На прошлой неделе я ездила на рынок. Через  весь город. Сорок минут тряслась в стареньком трамвае с вытертыми надписями bitte festhalten. И  это только в один конец. Знаете зачем? Чтобы купить грамм триста белой ноздреватой брынзы. Той самой, от которой я так воротила нос в детстве. В темном дальнем углу недавно отремонтированного рыночного павильона за висячими садами… нет, не Семирамиды… копченых колбас и свиных рулетов, старая осетинка с седыми убранными под темный платок волосами торгует сыром. Только здесь продается брынза, похожая по вкусу на мамину. Слабо-соленая, чуть поскрипывающая на зубах, с крупными глазками она пахнет парным молоком и свежим сеном. Рассказать, как она ее делала? Сначала нужно было подготовить бараний желудок. Его обильно посыпали солью и отправляли на хоздвор жариться на солнце. Тщательно высушенный он укладывался на дно трехлитровой банки и заливался свежей сывороткой. Туда же отправлялось сырое прямо в скорлупе яйцо и насыпалась горсть фасоли. Немного сахара и соли, и дня на три в темное место. А когда яйцо, чья скорлупа должна уже стать мягкой, всплывет кверху, закваску можно доставать и, по мере надобности, использовать.
Когда я, стоя на пороге, развязывала шнурки своих старых теннисных туфель, мама как раз заливала большой граненый стакан закваски в полное ведро чуть подогретого молока. Немного погодя она уже собирала руками мягкий сладкий сыр, поднявшийся пластами к поверхности. Мама укладывает его в пластмассовый дуршлаг, чтобы дать сыворотке стечь и обильно посыпает крупной солью. По-хорошему ему бы постоять немножко, но я уставшая и голодная с дороги, отрезаю сразу большущий такой кусок. К слову сказать, добраться до нашего села непросто. Прямого маршрута сюда нет, так что на автобусе я доезжаю только до соседнего хутора. А потом еще долго стою на повороте, ловя, как это говорится, попутку. «Голосовать» у нас дело привычное и совсем не страшное, ведь, кроме своих, завернуть в этот забытый Богом уголок вряд ли кому придет в голову. Вот и получается, что за эти недолгие 80 километров я успеваю основательно проголодаться и устать.
«Все, что однажды было частью тебя,  что сумело коснуться твоего сердца, уже навсегда останется там», - говорит мама, пока я наливаю крепкий черный чай из красного с большими белыми горошинами заварника. – «Будь то сыр или теннисные туфли».
И не потому что этот сыр или эти туфли самые лучшие, думается мне. Ведь лучшие – не значит любимые.
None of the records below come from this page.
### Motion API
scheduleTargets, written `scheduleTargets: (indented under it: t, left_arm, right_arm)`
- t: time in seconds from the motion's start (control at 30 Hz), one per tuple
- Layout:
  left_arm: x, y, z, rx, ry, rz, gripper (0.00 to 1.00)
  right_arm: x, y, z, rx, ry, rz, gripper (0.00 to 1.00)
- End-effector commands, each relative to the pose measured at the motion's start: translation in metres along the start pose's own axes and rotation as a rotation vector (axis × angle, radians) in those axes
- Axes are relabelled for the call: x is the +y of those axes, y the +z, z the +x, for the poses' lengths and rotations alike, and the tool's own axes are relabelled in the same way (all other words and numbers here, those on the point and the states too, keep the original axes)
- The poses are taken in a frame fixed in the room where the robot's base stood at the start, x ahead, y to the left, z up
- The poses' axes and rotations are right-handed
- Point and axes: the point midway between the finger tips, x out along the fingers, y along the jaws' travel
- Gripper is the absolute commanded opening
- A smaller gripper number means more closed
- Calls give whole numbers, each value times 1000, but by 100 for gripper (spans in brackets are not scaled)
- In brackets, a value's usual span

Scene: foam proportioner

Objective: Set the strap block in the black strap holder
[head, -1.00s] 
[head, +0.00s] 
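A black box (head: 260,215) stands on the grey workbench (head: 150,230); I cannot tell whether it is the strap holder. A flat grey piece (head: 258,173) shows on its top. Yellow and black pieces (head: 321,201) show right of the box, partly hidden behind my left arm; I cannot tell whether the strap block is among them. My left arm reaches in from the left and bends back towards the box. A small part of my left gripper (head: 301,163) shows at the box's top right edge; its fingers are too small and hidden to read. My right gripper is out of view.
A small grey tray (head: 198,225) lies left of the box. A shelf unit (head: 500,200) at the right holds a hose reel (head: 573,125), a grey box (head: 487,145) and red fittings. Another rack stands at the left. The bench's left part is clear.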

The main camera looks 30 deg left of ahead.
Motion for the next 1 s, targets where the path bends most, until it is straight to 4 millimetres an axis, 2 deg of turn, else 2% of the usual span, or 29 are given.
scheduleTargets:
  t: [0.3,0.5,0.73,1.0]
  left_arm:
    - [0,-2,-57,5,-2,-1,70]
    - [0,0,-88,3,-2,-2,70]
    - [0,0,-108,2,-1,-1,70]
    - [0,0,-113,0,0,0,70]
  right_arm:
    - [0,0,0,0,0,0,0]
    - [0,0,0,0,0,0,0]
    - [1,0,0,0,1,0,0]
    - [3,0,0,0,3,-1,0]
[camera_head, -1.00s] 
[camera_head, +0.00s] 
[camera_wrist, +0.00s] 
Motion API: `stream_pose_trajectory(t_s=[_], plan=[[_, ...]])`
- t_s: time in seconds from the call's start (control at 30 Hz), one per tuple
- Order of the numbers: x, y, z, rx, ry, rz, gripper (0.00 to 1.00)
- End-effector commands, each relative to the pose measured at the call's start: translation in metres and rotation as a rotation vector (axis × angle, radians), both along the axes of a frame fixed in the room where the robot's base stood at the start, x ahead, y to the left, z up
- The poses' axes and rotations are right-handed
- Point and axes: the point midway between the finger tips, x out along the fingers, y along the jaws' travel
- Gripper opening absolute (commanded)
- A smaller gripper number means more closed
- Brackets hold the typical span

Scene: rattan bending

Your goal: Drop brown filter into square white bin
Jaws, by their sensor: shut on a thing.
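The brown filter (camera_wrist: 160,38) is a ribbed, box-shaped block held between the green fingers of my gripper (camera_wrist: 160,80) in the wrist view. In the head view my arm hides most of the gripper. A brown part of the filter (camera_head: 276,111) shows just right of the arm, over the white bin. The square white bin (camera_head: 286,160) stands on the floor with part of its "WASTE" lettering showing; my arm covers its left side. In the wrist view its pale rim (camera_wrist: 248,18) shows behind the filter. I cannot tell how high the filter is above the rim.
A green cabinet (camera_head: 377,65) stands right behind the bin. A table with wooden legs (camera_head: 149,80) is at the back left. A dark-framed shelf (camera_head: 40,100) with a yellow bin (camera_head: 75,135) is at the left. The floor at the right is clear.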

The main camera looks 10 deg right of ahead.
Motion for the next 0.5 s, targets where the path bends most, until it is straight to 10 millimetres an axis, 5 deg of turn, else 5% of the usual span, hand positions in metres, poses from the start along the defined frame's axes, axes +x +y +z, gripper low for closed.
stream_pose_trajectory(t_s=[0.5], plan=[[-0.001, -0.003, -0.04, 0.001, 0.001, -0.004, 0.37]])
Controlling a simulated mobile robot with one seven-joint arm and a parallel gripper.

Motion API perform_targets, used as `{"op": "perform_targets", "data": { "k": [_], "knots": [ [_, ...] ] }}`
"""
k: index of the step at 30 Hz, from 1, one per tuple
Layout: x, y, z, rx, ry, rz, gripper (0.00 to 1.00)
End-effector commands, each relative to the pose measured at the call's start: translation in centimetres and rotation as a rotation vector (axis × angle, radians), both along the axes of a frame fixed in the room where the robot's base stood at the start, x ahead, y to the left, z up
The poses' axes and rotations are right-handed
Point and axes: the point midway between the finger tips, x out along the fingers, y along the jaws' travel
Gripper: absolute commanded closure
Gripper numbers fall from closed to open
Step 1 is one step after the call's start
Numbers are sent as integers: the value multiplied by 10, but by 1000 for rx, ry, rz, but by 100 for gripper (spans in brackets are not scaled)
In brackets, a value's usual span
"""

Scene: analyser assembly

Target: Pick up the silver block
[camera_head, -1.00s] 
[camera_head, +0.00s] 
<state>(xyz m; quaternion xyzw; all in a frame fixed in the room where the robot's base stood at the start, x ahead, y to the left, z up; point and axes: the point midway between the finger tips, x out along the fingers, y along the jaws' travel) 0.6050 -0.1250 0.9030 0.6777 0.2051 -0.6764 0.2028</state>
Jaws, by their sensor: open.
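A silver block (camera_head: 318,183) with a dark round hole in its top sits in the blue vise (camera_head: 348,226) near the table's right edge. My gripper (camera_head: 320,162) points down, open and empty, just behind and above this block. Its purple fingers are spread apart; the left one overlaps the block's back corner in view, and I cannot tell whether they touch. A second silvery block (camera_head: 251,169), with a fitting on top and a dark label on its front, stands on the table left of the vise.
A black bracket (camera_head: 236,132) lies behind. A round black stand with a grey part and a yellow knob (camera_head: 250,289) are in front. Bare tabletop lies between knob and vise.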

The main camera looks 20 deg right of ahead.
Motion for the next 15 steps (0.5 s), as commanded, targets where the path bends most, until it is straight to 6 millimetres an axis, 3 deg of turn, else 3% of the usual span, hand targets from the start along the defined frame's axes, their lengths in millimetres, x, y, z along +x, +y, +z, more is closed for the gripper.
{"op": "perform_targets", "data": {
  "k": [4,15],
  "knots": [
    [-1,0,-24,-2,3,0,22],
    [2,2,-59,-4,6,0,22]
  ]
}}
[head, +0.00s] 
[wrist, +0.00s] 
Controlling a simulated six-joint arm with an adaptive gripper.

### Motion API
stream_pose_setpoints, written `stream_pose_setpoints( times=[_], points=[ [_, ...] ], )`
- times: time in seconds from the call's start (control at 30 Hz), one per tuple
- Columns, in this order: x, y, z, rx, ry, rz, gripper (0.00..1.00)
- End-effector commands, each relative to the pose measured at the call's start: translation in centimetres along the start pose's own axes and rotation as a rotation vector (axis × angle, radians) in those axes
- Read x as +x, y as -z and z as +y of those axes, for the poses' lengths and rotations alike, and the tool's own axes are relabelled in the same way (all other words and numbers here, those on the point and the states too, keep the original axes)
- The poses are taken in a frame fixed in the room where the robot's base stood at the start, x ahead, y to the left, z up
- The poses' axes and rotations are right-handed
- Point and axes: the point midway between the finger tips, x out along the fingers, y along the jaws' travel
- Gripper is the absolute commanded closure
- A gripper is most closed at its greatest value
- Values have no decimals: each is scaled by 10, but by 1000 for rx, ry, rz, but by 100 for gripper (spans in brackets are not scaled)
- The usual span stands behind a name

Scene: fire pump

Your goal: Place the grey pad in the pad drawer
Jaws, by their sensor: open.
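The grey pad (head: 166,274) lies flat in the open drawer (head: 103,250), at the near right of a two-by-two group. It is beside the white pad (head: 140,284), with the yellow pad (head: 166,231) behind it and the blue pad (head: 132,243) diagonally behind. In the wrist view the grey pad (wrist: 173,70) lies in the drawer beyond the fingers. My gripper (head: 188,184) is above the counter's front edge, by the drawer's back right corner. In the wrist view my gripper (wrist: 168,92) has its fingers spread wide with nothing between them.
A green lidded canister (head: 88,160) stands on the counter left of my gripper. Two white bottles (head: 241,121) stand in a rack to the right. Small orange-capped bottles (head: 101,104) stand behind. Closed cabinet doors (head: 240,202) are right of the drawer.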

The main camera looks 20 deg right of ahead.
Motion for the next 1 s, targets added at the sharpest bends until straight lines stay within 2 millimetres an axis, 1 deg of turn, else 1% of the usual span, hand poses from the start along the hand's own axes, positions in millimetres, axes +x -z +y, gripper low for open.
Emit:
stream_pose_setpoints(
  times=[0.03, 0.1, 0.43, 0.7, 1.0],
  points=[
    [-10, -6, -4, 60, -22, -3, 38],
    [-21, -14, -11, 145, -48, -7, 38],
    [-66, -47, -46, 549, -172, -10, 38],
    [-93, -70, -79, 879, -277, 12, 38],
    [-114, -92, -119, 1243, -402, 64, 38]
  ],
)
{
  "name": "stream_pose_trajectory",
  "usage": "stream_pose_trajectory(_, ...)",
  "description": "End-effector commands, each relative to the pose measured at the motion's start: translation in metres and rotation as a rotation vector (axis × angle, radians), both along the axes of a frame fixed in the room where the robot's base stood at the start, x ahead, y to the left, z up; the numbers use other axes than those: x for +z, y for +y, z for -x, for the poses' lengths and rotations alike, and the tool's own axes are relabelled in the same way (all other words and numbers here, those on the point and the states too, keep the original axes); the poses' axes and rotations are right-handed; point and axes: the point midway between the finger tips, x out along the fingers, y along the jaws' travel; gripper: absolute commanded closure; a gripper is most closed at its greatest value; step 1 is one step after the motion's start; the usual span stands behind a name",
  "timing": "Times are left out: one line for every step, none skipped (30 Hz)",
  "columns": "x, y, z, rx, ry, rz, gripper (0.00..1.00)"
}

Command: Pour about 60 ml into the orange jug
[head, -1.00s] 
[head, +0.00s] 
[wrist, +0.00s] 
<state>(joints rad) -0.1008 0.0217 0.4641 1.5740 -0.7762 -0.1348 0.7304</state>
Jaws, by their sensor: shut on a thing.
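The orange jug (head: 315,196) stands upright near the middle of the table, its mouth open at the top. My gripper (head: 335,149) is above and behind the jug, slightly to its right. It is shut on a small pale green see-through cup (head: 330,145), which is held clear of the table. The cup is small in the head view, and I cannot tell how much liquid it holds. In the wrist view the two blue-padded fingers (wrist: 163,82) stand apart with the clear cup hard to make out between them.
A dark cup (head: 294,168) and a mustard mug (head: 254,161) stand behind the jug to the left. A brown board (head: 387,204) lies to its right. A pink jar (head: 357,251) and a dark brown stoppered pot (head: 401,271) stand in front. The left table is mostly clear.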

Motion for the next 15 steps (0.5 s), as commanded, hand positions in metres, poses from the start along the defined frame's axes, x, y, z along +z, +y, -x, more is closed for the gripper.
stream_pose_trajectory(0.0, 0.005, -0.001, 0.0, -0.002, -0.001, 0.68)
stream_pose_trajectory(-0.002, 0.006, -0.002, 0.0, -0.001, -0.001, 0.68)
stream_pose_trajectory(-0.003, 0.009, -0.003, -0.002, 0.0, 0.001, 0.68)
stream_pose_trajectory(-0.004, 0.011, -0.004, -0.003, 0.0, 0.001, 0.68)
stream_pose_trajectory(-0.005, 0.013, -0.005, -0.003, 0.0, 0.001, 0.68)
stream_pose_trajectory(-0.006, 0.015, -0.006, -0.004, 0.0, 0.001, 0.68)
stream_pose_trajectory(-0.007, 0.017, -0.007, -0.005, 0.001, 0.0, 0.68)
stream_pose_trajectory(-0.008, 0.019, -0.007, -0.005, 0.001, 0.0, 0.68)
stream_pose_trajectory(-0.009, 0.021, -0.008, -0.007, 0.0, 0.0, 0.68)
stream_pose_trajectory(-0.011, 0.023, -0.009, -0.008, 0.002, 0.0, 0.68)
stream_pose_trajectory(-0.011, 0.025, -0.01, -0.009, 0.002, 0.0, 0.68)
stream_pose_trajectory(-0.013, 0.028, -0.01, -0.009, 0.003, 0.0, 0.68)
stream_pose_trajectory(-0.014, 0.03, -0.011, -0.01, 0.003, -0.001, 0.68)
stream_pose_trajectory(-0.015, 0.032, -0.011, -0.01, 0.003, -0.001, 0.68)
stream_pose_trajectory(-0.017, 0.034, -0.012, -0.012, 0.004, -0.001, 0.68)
Любимые – это самые обычные, простые и без изысков, порой поднадоевшие и даже иногда набившие оскомину, но все же, при мысли о них почему-то становится легко и тепло на душе, как от сладкого черного чая с куском свежей чуть солоноватой брынзы, что ты пьешь замерзшая после долгой дороги, сидя в беленой маленькой кухоньке с низким потолком и неизменными оленями на стенах.
С мамой.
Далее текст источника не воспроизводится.